**What this task involves:**
Would you return all of this data exactly, leaving nothing out?

**Listed entries:**
◇ ◇ ◇
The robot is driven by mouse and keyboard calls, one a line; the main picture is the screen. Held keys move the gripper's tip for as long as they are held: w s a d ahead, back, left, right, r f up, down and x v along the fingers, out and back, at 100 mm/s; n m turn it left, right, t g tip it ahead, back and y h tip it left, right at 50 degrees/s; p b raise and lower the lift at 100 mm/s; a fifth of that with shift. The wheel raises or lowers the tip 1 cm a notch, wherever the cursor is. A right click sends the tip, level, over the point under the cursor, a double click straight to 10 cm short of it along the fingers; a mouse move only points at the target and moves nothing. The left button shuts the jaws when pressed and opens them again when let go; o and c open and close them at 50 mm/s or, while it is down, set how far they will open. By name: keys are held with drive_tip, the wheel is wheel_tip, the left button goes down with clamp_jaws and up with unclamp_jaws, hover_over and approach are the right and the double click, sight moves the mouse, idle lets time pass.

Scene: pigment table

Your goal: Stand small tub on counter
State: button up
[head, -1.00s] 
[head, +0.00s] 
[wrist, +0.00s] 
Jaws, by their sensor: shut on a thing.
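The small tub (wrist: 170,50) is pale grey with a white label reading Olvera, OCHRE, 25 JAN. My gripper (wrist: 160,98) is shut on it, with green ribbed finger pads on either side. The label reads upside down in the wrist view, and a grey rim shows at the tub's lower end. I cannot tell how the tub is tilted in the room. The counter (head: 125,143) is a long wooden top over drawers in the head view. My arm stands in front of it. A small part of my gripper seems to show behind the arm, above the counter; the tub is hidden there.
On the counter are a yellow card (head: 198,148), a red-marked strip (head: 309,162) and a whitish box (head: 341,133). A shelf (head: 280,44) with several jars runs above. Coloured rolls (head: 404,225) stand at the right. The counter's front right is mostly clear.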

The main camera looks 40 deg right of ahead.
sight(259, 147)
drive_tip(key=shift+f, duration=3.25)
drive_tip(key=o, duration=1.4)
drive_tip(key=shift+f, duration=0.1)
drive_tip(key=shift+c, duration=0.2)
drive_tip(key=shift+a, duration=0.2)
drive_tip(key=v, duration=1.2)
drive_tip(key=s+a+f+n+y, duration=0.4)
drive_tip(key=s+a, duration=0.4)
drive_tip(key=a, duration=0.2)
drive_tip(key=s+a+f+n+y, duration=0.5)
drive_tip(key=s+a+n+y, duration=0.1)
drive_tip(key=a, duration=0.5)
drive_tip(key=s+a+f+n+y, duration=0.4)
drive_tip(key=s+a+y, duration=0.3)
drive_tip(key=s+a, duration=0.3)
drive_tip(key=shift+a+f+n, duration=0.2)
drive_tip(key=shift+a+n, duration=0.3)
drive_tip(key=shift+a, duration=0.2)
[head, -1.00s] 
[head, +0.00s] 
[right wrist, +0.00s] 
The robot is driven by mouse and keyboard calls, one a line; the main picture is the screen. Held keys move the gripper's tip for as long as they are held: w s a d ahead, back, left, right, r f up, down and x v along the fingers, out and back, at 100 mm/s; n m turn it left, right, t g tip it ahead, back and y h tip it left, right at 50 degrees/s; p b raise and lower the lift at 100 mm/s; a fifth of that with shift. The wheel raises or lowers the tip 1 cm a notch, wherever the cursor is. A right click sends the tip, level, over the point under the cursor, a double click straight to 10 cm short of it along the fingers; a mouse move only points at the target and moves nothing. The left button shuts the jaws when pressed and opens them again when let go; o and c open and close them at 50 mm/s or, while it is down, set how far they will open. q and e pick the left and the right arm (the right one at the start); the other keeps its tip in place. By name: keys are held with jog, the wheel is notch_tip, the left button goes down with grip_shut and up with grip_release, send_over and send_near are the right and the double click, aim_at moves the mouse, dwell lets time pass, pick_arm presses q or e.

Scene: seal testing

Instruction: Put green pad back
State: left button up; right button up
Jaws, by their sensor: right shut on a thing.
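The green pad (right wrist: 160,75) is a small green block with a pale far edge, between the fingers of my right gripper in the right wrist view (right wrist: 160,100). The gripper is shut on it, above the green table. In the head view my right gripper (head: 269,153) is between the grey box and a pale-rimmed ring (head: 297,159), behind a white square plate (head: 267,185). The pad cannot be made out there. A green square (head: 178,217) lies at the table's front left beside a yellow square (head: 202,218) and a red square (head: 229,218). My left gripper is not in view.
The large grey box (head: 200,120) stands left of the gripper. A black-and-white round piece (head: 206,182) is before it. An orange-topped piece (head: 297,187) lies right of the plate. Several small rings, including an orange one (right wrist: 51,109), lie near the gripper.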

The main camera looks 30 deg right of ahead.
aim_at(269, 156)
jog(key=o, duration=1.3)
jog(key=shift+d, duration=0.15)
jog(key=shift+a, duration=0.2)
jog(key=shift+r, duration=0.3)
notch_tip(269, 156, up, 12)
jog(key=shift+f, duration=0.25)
◇ ◇ ◇
**The reply:**
The robot is driven by mouse and keyboard calls, one a line; the main picture is the screen. Held keys move the gripper's tip for as long as they are held: w s a d ahead, back, left, right, r f up, down and x v along the fingers, out and back, at 100 mm/s; n m turn it left, right, t g tip it ahead, back and y h tip it left, right at 50 degrees/s; p b raise and lower the lift at 100 mm/s; a fifth of that with shift. The wheel raises or lowers the tip 1 cm a notch, wherever the cursor is. A right click sends the tip, level, over the point under the cursor, a double click straight to 10 cm short of it along the fingers; a mouse move only points at the target and moves nothing. The left button shuts the jaws when pressed and opens them again when let go; o and c open and close them at 50 mm/s or, while it is down, set how far they will open. By name: keys are held with drive_tip, the wheel is wheel_tip, the left button goes down with clamp_jaws and up with unclamp_jaws, hover_over and approach are the right and the double click, sight moves the mouse, idle lets time pass.

Scene: pigment table

Your goal: Stand small tub on counter
State: button up
[head, -1.00s] 
[head, +0.00s] 
[wrist, +0.00s] 
Jaws, by their sensor: shut on a thing.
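The small tub (wrist: 170,50) is pale grey with a white label reading Olvera, OCHRE, 25 JAN. My gripper (wrist: 160,98) is shut on it, with green ribbed finger pads on either side. The label reads upside down in the wrist view, and a grey rim shows at the tub's lower end. I cannot tell how the tub is tilted in the room. The counter (head: 125,143) is a long wooden top over drawers in the head view. My arm stands in front of it. A small part of my gripper seems to show behind the arm, above the counter; the tub is hidden there.
On the counter are a yellow card (head: 198,148), a red-marked strip (head: 309,162) and a whitish box (head: 341,133). A shelf (head: 280,44) with several jars runs above. Coloured rolls (head: 404,225) stand at the right. The counter's front right is mostly clear.

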The main camera looks 40 deg right of ahead.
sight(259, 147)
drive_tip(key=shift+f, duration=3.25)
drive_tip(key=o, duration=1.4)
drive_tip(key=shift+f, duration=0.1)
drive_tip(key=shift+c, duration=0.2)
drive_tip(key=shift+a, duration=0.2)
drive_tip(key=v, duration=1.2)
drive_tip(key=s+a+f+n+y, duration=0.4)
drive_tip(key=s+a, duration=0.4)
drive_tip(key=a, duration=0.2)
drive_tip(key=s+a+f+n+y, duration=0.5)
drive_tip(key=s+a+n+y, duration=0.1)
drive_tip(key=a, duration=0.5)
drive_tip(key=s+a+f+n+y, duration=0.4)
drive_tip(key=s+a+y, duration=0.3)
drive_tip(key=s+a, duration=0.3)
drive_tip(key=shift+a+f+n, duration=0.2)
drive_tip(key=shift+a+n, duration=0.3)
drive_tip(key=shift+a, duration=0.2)
[head, -1.00s] 
[head, +0.00s] 
[right wrist, +0.00s] 
The robot is driven by mouse and keyboard calls, one a line; the main picture is the screen. Held keys move the gripper's tip for as long as they are held: w s a d ahead, back, left, right, r f up, down and x v along the fingers, out and back, at 100 mm/s; n m turn it left, right, t g tip it ahead, back and y h tip it left, right at 50 degrees/s; p b raise and lower the lift at 100 mm/s; a fifth of that with shift. The wheel raises or lowers the tip 1 cm a notch, wherever the cursor is. A right click sends the tip, level, over the point under the cursor, a double click straight to 10 cm short of it along the fingers; a mouse move only points at the target and moves nothing. The left button shuts the jaws when pressed and opens them again when let go; o and c open and close them at 50 mm/s or, while it is down, set how far they will open. q and e pick the left and the right arm (the right one at the start); the other keeps its tip in place. By name: keys are held with jog, the wheel is notch_tip, the left button goes down with grip_shut and up with grip_release, send_over and send_near are the right and the double click, aim_at moves the mouse, dwell lets time pass, pick_arm presses q or e.

Scene: seal testing

Instruction: Put green pad back
State: left button up; right button up
Jaws, by their sensor: right shut on a thing.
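The green pad (right wrist: 160,75) is a small green block with a pale far edge, between the fingers of my right gripper in the right wrist view (right wrist: 160,100). The gripper is shut on it, above the green table. In the head view my right gripper (head: 269,153) is between the grey box and a pale-rimmed ring (head: 297,159), behind a white square plate (head: 267,185). The pad cannot be made out there. A green square (head: 178,217) lies at the table's front left beside a yellow square (head: 202,218) and a red square (head: 229,218). My left gripper is not in view.
The large grey box (head: 200,120) stands left of the gripper. A black-and-white round piece (head: 206,182) is before it. An orange-topped piece (head: 297,187) lies right of the plate. Several small rings, including an orange one (right wrist: 51,109), lie near the gripper.

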The main camera looks 30 deg right of ahead.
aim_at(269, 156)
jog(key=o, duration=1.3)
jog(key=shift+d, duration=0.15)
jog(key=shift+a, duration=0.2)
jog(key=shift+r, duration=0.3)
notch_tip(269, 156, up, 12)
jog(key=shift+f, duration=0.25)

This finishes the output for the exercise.